INSTRUCTION |
Copy only this: the line containing "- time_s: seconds", the line containing "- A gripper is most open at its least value", and every line between them, exactly as written.
□ □ □ □ □ □ □
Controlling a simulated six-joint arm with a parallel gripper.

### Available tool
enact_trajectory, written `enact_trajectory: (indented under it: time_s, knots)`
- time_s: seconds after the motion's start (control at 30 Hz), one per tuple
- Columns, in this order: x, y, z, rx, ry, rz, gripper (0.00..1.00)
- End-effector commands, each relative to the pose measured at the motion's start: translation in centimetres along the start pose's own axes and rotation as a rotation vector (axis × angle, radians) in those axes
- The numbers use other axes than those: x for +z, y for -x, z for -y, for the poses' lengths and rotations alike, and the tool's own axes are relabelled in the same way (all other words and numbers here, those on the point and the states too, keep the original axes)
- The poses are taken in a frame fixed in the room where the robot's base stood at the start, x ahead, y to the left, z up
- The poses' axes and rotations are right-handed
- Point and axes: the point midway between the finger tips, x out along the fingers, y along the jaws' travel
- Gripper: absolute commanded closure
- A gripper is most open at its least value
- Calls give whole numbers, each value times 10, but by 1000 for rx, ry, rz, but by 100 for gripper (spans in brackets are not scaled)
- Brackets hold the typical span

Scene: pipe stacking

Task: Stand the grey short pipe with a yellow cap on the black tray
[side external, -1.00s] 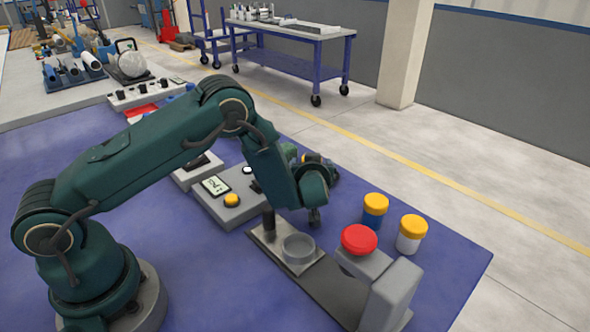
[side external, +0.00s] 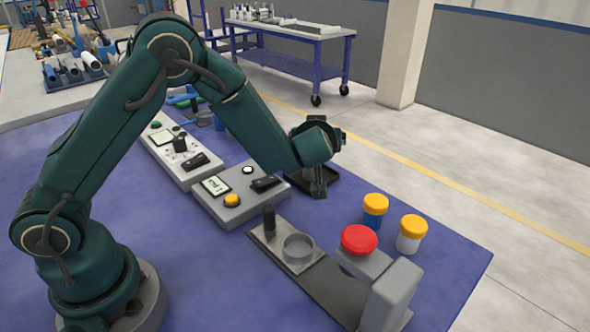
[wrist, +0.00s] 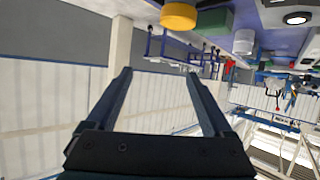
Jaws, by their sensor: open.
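The grey short pipe (side external: 409,243) with a yellow cap (side external: 413,225) stands upright on the blue table, right of the red-topped stand in the side view. My gripper (side external: 318,188) is up and to the left of it, well apart from it. In the wrist view my gripper (wrist: 157,72) shows two separated fingers with nothing between them. The black tray (side external: 297,182) is partly hidden behind my wrist and gripper. A yellow round thing (wrist: 178,15) shows at the top of the wrist view; I cannot tell which object it is.
A blue pipe with a yellow cap (side external: 375,211) stands just left of the grey one. A red-topped grey stand (side external: 388,293) and a metal plate with a ring (side external: 298,249) are in front. A grey button box (side external: 230,202) lies left. The table's right front is clear.

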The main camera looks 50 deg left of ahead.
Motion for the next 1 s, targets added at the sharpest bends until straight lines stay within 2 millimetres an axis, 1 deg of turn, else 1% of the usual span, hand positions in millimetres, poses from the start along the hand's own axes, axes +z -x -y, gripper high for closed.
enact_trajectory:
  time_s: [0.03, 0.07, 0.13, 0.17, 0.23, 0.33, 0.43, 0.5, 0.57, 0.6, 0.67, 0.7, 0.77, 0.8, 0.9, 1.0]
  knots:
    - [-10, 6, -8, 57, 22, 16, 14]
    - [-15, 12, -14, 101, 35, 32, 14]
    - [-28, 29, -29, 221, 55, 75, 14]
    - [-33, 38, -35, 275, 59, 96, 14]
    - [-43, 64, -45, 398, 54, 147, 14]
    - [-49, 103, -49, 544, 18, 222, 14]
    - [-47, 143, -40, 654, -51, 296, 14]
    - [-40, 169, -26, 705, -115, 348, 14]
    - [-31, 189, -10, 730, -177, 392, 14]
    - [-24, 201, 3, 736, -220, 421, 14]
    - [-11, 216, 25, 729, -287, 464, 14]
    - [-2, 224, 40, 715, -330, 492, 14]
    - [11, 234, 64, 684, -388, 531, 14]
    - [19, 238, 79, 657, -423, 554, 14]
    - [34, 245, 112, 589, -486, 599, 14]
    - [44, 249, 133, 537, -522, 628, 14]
□ □ □ □ □ □ □
RESULT BELOW |
- time_s: seconds after the motion's start (control at 30 Hz), one per tuple
- Columns, in this order: x, y, z, rx, ry, rz, gripper (0.00..1.00)
- End-effector commands, each relative to the pose measured at the motion's start: translation in centimetres along the start pose's own axes and rotation as a rotation vector (axis × angle, radians) in those axes
- The numbers use other axes than those: x for +z, y for -x, z for -y, for the poses' lengths and rotations alike, and the tool's own axes are relabelled in the same way (all other words and numbers here, those on the point and the states too, keep the original axes)
- The poses are taken in a frame fixed in the room where the robot's base stood at the start, x ahead, y to the left, z up
- The poses' axes and rotations are right-handed
- Point and axes: the point midway between the finger tips, x out along the fingers, y along the jaws' travel
- Gripper: absolute commanded closure
- A gripper is most open at its least value

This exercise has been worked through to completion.